When it came to a choice of other titles to represent in the grid it was important to eschew dependence on the internet for the solution (to meet editor approval) so I used only those listed amongst the ‘other titles’ lists to be found in my own copies of Murakami works. In the end I narrowed the choice down to Dance, Dance, Dance, Norwegian Wood and The Elephant Vanishes. Remembering an earlier Listener puzzle (or was it a Magpie puzzle?) where the clue number was significant, I chose clue number 3 for DANCES. An early grid had 3 DANCES, NOROAK, a JUMBO to be deleted, KAFKA above SHORE, but no FRANZ, which I was keen to retain if possible.

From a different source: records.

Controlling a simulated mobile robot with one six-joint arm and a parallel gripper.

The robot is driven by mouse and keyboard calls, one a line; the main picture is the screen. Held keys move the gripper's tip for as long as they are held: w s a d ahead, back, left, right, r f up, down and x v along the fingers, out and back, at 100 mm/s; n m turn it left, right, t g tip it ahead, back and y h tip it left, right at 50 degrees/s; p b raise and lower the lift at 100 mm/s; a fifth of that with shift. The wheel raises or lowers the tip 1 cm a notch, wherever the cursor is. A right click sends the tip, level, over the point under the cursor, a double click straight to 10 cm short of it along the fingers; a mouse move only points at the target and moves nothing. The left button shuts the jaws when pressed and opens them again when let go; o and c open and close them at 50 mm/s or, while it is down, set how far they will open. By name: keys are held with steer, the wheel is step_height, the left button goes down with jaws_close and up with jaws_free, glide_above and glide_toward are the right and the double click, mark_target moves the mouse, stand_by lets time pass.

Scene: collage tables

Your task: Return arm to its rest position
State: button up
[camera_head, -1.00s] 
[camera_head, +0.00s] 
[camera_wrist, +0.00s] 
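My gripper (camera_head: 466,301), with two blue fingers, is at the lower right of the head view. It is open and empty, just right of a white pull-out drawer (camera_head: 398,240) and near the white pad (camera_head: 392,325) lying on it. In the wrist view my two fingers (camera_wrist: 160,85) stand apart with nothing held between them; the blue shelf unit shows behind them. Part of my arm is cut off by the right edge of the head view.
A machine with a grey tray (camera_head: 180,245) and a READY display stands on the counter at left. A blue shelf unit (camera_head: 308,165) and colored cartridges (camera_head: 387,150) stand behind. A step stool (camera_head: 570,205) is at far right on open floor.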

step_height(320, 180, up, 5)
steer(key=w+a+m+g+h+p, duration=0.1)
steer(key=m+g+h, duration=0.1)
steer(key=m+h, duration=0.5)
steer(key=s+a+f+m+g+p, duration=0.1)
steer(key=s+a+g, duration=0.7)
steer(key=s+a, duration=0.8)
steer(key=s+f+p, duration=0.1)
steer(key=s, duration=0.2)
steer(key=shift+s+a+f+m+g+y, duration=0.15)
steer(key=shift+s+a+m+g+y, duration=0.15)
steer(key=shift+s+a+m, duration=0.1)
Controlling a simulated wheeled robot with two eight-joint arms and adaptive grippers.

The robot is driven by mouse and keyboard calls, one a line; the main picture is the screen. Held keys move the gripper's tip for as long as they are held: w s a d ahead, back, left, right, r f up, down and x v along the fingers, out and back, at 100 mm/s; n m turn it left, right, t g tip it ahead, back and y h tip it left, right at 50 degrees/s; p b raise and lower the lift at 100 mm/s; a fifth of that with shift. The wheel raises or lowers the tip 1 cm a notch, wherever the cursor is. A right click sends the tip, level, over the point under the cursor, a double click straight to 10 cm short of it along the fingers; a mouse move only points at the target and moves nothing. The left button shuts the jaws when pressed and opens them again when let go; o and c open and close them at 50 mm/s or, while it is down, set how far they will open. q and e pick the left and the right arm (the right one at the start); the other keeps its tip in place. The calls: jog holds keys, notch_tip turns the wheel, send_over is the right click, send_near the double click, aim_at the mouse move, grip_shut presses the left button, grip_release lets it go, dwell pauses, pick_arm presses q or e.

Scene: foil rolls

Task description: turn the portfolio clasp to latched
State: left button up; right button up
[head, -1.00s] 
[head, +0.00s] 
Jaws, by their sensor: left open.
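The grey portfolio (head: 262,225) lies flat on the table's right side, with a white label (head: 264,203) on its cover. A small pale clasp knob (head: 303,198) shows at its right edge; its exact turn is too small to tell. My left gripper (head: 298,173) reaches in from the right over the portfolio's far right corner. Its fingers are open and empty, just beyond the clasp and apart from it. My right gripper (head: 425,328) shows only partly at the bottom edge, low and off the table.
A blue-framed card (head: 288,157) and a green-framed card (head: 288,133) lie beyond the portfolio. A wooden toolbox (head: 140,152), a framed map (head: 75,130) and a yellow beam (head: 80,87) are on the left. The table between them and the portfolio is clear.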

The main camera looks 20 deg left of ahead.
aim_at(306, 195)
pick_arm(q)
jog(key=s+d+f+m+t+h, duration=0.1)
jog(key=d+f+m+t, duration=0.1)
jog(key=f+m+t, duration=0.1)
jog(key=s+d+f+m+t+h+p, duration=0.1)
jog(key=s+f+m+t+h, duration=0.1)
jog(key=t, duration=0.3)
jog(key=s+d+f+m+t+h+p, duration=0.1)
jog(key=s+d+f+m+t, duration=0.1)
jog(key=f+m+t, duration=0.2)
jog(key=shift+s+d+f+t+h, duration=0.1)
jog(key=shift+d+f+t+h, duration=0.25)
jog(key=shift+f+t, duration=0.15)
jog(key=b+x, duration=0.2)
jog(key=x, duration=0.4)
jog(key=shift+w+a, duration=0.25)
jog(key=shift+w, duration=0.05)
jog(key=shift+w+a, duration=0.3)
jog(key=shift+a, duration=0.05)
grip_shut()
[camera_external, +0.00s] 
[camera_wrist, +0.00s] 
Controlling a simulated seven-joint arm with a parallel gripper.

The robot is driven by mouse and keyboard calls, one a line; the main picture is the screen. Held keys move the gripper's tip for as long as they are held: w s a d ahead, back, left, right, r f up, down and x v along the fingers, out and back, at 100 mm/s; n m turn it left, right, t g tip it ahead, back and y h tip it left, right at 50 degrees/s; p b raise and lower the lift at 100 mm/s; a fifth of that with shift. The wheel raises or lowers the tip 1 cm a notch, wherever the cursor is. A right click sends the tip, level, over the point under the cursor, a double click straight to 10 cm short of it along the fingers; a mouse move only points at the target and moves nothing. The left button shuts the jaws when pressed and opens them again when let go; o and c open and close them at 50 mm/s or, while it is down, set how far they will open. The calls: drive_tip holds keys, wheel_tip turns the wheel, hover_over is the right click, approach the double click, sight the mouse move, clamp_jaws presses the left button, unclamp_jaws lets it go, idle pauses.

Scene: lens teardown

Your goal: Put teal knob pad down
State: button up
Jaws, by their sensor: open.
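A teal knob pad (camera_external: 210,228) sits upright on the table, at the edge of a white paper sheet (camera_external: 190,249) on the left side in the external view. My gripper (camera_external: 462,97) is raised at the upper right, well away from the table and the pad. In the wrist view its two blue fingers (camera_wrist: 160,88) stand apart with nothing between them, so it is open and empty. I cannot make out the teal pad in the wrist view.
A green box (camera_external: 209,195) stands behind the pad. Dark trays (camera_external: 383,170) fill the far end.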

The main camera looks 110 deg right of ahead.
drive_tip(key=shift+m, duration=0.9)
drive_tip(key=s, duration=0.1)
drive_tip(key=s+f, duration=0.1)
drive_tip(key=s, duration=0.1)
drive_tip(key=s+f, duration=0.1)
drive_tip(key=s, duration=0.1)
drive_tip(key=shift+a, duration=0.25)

Solvers might consider K A F K A in succession to be coincidence, whereas F R A N Z K A F K A would be an unlikely coincidence, and would therefore detain solvers in the blind alley for longer (apologies for my cruelty).

An early grid

Unfortunately in the end, with all the other constraints, I could not get a satisfactory grid using DANCES . Either DANCES or JUMBO or FRANZ had to go. I didn’t want to sacrifice JUMBO (that was to be the sover’s job ultimately) or FRANZ, so settled for an example of a dance, which is why I ended up with the less satisfactory REELS. At one point I experimented with LITTORAL adjoining KAFKA, but finally opted for the literal SHORE. I also briefly toyed with the notion of some sort of reference to The Beatles, whose song provided the title of Norwegian Wood, but I already had all the thematic material I could cope with.

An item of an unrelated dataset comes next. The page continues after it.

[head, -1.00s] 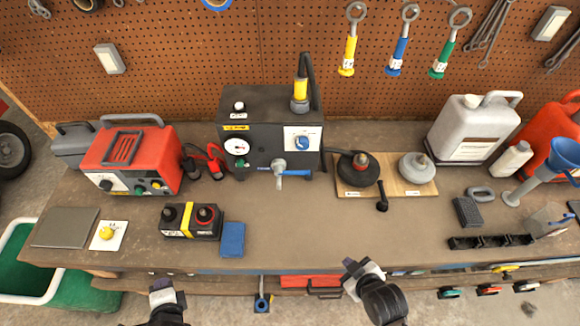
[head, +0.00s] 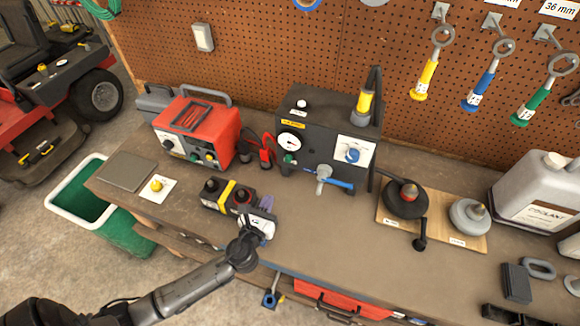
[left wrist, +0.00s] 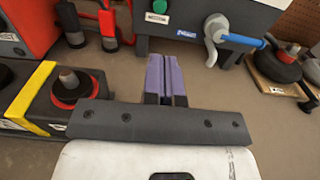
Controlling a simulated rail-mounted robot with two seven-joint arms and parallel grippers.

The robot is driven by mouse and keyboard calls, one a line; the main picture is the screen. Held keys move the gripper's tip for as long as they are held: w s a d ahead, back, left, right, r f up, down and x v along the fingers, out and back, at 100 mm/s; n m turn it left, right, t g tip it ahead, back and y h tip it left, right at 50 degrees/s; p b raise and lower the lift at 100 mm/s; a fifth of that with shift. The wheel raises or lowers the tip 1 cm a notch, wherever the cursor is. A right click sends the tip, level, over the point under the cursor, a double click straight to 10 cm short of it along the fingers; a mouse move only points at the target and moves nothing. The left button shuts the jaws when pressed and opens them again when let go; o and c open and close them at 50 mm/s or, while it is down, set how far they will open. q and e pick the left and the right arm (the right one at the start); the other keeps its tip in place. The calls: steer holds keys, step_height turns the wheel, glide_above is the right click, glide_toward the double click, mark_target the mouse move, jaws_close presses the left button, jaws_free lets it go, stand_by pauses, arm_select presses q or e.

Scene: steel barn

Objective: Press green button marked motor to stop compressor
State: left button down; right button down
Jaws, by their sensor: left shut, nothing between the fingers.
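The compressor (head: 310,170) is a dark box on the bench with a round gauge, a blue dial and a blue-handled tap. A small green button (head: 289,158) sits low on its front, below the gauge. In the left wrist view the green button (left wrist: 160,6) is at the top edge above a small white label too small to read. My left gripper (head: 267,203) is shut and empty, its purple fingers together. It is over the bench in front of the compressor, apart from the button, and points towards it in the left wrist view (left wrist: 166,75). My right gripper is out of view.
A black battery (head: 228,197) with a yellow band lies just left of my left gripper. A red charger (head: 197,132) with clamps (head: 264,152) stands left of the compressor. A wooden board (head: 440,225) with round parts is on the right. The bench front is mostly clear there.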

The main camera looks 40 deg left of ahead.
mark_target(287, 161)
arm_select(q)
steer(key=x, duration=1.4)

My reject folder included over 80 grids (thank God for Sympathy) so this was definitely one of the hardest grids for me to construct. I was keen to retain symmetry but things would have been far easier without it, and I might have been able to construct a grid in which the deletion of JUMBO left real words, so perhaps it was a mistake to resist asymmetry.
I won’t say much about the clue-writing except to say that I hate writing clues for specialist terms like LYTTA – I always find it difficult to marry definition and wordplay in a plausible surface. Many solvers failed to understand the clue to ANANA; it was a lucky chance that I looked up BANANA in Chambers, hoping for something useful to exploit, and discovered at the end of the entries, ‘top banana’, a phrase that was unfamiliar to me but cryptically very useful .

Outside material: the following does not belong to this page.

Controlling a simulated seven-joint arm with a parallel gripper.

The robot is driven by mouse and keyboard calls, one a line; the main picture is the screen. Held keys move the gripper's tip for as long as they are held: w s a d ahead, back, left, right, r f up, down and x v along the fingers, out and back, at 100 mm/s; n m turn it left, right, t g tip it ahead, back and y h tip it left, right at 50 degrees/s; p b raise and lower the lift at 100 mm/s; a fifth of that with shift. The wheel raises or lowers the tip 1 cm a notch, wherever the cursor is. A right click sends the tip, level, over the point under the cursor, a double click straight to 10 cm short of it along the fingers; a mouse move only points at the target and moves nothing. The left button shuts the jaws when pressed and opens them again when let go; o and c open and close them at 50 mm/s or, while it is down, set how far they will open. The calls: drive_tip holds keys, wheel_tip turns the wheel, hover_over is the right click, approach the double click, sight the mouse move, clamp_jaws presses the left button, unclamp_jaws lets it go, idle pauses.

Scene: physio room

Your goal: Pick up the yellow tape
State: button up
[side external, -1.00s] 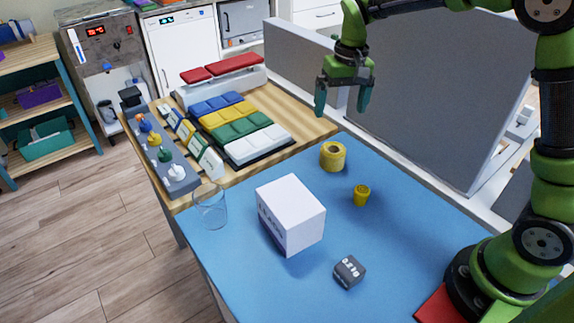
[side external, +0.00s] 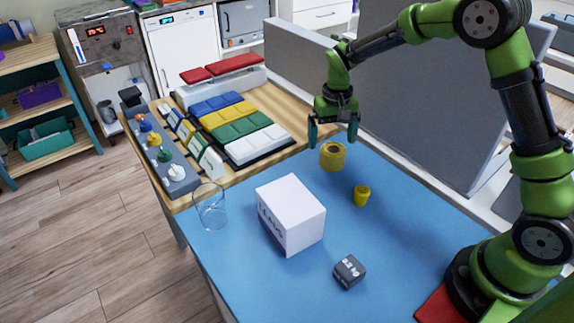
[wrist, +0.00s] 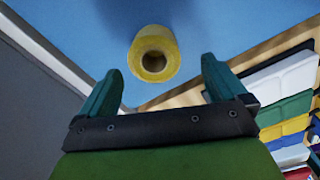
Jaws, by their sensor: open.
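The yellow tape (side external: 332,157) is a roll with a hole in its top face, standing on the blue table near its back edge. In the wrist view the tape (wrist: 153,54) shows just beyond and between my fingertips. My gripper (side external: 333,138) is open and empty above the tape, fingers pointing down. In the wrist view the two teal fingers of my gripper (wrist: 155,75) are spread wide, and neither touches the tape.
A small yellow cup (side external: 362,195) stands in front of the tape. A white box (side external: 291,214), a grey block (side external: 349,271) and a clear glass (side external: 210,207) are on the blue table (side external: 400,240). A grey partition (side external: 430,110) rises behind. Coloured trays (side external: 230,120) lie at left.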

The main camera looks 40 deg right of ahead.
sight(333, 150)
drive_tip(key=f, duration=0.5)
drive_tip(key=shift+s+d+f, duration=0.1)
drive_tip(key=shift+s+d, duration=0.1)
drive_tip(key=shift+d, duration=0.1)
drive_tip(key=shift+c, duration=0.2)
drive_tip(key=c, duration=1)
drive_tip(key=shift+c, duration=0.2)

The preamble underwent several revisions. The main issue was to provide enough information to enable solvers to be free of any doubt once they had the titles. I was happy to set an elephant trap regarding the thematic author(s), but I wanted the endgame to be totally fair. The trouble with cryptic representations is that they are not always clear-cut. Additionally, other relevant works might appear in the grid unintentionally. I checked that D wasn’t followed by ARK (After Dark) but could I be sure that someone wasn’t going to find a jumble in some shape or form of the letters SHEEPCHASE (A Wild Sheep Chase)? This is why I ended up being very specific about cell arrangements and title word-lengths in the preamble. The test-solve preamble made no mention of rectangular arrangements, which I added later for further clarity. Numbers were not omitted from the test-solve version, but  one of the testers, Terry Clarke (Ozzie), suggested omitting numbers from the grid and requiring solvers to enter one key number; I took this up because it eliminated any doubt there might have been about REELS as a substitute for DANCES, especially as the distracting STEPS appears in the bottom right-hand corner of the grid.